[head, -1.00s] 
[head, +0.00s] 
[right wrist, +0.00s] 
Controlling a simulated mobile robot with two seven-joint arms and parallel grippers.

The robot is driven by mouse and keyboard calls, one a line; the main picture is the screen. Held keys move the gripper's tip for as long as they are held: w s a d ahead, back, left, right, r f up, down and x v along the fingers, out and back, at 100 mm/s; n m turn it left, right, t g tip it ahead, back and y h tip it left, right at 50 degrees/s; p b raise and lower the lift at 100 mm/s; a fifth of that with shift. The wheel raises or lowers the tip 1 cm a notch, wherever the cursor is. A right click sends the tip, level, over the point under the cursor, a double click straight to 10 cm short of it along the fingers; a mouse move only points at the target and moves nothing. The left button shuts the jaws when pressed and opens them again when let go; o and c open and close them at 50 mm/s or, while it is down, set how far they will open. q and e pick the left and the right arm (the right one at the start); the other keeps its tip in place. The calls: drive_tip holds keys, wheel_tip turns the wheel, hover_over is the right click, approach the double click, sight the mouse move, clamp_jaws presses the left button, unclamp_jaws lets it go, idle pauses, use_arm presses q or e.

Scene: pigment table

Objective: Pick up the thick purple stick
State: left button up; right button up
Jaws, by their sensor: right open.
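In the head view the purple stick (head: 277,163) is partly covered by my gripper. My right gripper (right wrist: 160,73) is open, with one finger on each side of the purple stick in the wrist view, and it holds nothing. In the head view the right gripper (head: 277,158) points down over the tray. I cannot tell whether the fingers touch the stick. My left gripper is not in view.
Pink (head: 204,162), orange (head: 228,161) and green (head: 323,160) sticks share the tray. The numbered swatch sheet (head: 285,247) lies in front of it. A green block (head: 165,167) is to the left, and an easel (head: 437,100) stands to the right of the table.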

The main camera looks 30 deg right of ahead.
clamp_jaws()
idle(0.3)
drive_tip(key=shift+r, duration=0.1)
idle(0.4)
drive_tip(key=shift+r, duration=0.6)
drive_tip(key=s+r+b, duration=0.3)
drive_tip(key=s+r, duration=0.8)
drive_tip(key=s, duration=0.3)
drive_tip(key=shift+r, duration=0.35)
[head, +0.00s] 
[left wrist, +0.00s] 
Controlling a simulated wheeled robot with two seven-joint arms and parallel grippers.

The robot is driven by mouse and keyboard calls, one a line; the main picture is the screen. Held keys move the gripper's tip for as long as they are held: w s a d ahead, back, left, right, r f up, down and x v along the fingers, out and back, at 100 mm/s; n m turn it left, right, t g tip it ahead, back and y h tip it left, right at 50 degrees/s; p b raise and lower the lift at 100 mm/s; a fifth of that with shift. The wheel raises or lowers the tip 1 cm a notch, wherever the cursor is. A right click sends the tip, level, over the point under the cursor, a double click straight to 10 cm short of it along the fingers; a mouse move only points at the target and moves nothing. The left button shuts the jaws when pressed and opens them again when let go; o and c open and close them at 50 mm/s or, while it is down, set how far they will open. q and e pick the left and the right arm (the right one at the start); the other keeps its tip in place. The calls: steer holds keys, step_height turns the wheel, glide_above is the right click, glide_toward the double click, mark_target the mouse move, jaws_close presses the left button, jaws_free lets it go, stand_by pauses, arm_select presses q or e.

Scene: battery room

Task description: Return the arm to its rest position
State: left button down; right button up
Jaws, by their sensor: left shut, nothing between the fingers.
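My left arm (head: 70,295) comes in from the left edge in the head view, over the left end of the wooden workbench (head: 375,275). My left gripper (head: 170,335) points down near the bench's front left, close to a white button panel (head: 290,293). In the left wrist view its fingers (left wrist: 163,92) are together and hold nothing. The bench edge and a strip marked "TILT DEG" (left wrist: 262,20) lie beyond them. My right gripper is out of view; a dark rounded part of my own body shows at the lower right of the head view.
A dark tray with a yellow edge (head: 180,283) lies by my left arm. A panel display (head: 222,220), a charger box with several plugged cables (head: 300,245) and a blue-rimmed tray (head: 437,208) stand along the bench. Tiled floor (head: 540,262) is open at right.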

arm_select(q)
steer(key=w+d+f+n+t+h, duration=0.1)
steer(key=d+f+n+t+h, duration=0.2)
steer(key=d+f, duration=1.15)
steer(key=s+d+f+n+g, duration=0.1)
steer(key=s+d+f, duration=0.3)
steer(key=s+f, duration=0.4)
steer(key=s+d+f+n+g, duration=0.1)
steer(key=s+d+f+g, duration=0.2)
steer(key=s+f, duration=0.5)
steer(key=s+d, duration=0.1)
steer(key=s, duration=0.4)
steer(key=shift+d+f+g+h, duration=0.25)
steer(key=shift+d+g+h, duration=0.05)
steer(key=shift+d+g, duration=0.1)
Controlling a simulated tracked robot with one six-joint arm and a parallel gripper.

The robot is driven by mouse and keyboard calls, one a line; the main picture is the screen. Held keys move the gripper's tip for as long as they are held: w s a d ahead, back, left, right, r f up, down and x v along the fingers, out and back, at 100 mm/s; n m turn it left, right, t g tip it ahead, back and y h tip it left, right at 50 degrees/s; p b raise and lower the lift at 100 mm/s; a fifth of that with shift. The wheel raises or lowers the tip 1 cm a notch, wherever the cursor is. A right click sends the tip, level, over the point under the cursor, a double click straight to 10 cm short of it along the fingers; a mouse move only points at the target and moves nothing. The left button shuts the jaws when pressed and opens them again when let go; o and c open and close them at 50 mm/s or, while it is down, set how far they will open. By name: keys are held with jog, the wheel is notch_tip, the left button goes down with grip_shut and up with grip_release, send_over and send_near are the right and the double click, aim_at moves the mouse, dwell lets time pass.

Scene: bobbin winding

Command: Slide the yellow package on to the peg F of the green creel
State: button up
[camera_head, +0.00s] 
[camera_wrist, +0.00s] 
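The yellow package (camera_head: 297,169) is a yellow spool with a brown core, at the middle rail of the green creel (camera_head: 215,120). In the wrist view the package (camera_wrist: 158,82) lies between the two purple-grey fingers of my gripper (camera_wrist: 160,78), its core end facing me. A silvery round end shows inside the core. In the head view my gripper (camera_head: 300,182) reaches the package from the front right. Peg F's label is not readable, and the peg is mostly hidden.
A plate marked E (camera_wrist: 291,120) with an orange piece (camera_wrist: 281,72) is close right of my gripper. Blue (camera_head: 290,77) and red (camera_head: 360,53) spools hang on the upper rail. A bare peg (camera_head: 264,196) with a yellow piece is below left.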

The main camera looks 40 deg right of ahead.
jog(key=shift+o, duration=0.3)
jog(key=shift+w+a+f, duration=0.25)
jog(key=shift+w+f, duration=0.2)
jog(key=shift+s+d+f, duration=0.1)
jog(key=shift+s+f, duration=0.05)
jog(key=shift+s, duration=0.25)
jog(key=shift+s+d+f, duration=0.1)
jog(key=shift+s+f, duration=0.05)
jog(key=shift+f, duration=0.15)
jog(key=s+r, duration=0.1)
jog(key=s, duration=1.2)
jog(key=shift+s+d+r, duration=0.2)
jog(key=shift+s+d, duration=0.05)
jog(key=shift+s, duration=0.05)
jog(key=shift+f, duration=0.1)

◇ ◇ ◇ ◇

**Work required:**
All of the data needs to be printed once more, exactly.

**Solution for this problem:**
[head, -1.00s] 
[head, +0.00s] 
[right wrist, +0.00s] 
Controlling a simulated mobile robot with two seven-joint arms and parallel grippers.

The robot is driven by mouse and keyboard calls, one a line; the main picture is the screen. Held keys move the gripper's tip for as long as they are held: w s a d ahead, back, left, right, r f up, down and x v along the fingers, out and back, at 100 mm/s; n m turn it left, right, t g tip it ahead, back and y h tip it left, right at 50 degrees/s; p b raise and lower the lift at 100 mm/s; a fifth of that with shift. The wheel raises or lowers the tip 1 cm a notch, wherever the cursor is. A right click sends the tip, level, over the point under the cursor, a double click straight to 10 cm short of it along the fingers; a mouse move only points at the target and moves nothing. The left button shuts the jaws when pressed and opens them again when let go; o and c open and close them at 50 mm/s or, while it is down, set how far they will open. q and e pick the left and the right arm (the right one at the start); the other keeps its tip in place. The calls: drive_tip holds keys, wheel_tip turns the wheel, hover_over is the right click, approach the double click, sight the mouse move, clamp_jaws presses the left button, unclamp_jaws lets it go, idle pauses, use_arm presses q or e.

Scene: pigment table

Objective: Pick up the thick purple stick
State: left button up; right button up
Jaws, by their sensor: right open.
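In the head view the purple stick (head: 277,163) is partly covered by my gripper. My right gripper (right wrist: 160,73) is open, with one finger on each side of the purple stick in the wrist view, and it holds nothing. In the head view the right gripper (head: 277,158) points down over the tray. I cannot tell whether the fingers touch the stick. My left gripper is not in view.
Pink (head: 204,162), orange (head: 228,161) and green (head: 323,160) sticks share the tray. The numbered swatch sheet (head: 285,247) lies in front of it. A green block (head: 165,167) is to the left, and an easel (head: 437,100) stands to the right of the table.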

The main camera looks 30 deg right of ahead.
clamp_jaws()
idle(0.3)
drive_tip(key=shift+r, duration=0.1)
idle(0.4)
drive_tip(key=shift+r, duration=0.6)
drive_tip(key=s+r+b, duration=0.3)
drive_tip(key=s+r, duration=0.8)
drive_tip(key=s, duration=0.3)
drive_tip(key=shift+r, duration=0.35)
[head, +0.00s] 
[left wrist, +0.00s] 
Controlling a simulated wheeled robot with two seven-joint arms and parallel grippers.

The robot is driven by mouse and keyboard calls, one a line; the main picture is the screen. Held keys move the gripper's tip for as long as they are held: w s a d ahead, back, left, right, r f up, down and x v along the fingers, out and back, at 100 mm/s; n m turn it left, right, t g tip it ahead, back and y h tip it left, right at 50 degrees/s; p b raise and lower the lift at 100 mm/s; a fifth of that with shift. The wheel raises or lowers the tip 1 cm a notch, wherever the cursor is. A right click sends the tip, level, over the point under the cursor, a double click straight to 10 cm short of it along the fingers; a mouse move only points at the target and moves nothing. The left button shuts the jaws when pressed and opens them again when let go; o and c open and close them at 50 mm/s or, while it is down, set how far they will open. q and e pick the left and the right arm (the right one at the start); the other keeps its tip in place. The calls: steer holds keys, step_height turns the wheel, glide_above is the right click, glide_toward the double click, mark_target the mouse move, jaws_close presses the left button, jaws_free lets it go, stand_by pauses, arm_select presses q or e.

Scene: battery room

Task description: Return the arm to its rest position
State: left button down; right button up
Jaws, by their sensor: left shut, nothing between the fingers.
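My left arm (head: 70,295) comes in from the left edge in the head view, over the left end of the wooden workbench (head: 375,275). My left gripper (head: 170,335) points down near the bench's front left, close to a white button panel (head: 290,293). In the left wrist view its fingers (left wrist: 163,92) are together and hold nothing. The bench edge and a strip marked "TILT DEG" (left wrist: 262,20) lie beyond them. My right gripper is out of view; a dark rounded part of my own body shows at the lower right of the head view.
A dark tray with a yellow edge (head: 180,283) lies by my left arm. A panel display (head: 222,220), a charger box with several plugged cables (head: 300,245) and a blue-rimmed tray (head: 437,208) stand along the bench. Tiled floor (head: 540,262) is open at right.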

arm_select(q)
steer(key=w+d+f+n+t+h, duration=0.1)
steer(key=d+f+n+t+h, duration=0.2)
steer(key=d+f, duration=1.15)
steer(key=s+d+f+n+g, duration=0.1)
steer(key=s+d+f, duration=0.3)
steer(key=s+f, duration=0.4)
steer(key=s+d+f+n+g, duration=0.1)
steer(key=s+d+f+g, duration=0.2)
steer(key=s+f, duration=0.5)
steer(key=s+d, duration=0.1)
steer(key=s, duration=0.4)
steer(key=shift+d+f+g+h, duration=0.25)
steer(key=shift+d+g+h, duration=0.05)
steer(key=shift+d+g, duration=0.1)
Controlling a simulated tracked robot with one six-joint arm and a parallel gripper.

The robot is driven by mouse and keyboard calls, one a line; the main picture is the screen. Held keys move the gripper's tip for as long as they are held: w s a d ahead, back, left, right, r f up, down and x v along the fingers, out and back, at 100 mm/s; n m turn it left, right, t g tip it ahead, back and y h tip it left, right at 50 degrees/s; p b raise and lower the lift at 100 mm/s; a fifth of that with shift. The wheel raises or lowers the tip 1 cm a notch, wherever the cursor is. A right click sends the tip, level, over the point under the cursor, a double click straight to 10 cm short of it along the fingers; a mouse move only points at the target and moves nothing. The left button shuts the jaws when pressed and opens them again when let go; o and c open and close them at 50 mm/s or, while it is down, set how far they will open. By name: keys are held with jog, the wheel is notch_tip, the left button goes down with grip_shut and up with grip_release, send_over and send_near are the right and the double click, aim_at moves the mouse, dwell lets time pass.

Scene: bobbin winding

Command: Slide the yellow package on to the peg F of the green creel
State: button up
[camera_head, +0.00s] 
[camera_wrist, +0.00s] 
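The yellow package (camera_head: 297,169) is a yellow spool with a brown core, at the middle rail of the green creel (camera_head: 215,120). In the wrist view the package (camera_wrist: 158,82) lies between the two purple-grey fingers of my gripper (camera_wrist: 160,78), its core end facing me. A silvery round end shows inside the core. In the head view my gripper (camera_head: 300,182) reaches the package from the front right. Peg F's label is not readable, and the peg is mostly hidden.
A plate marked E (camera_wrist: 291,120) with an orange piece (camera_wrist: 281,72) is close right of my gripper. Blue (camera_head: 290,77) and red (camera_head: 360,53) spools hang on the upper rail. A bare peg (camera_head: 264,196) with a yellow piece is below left.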

The main camera looks 40 deg right of ahead.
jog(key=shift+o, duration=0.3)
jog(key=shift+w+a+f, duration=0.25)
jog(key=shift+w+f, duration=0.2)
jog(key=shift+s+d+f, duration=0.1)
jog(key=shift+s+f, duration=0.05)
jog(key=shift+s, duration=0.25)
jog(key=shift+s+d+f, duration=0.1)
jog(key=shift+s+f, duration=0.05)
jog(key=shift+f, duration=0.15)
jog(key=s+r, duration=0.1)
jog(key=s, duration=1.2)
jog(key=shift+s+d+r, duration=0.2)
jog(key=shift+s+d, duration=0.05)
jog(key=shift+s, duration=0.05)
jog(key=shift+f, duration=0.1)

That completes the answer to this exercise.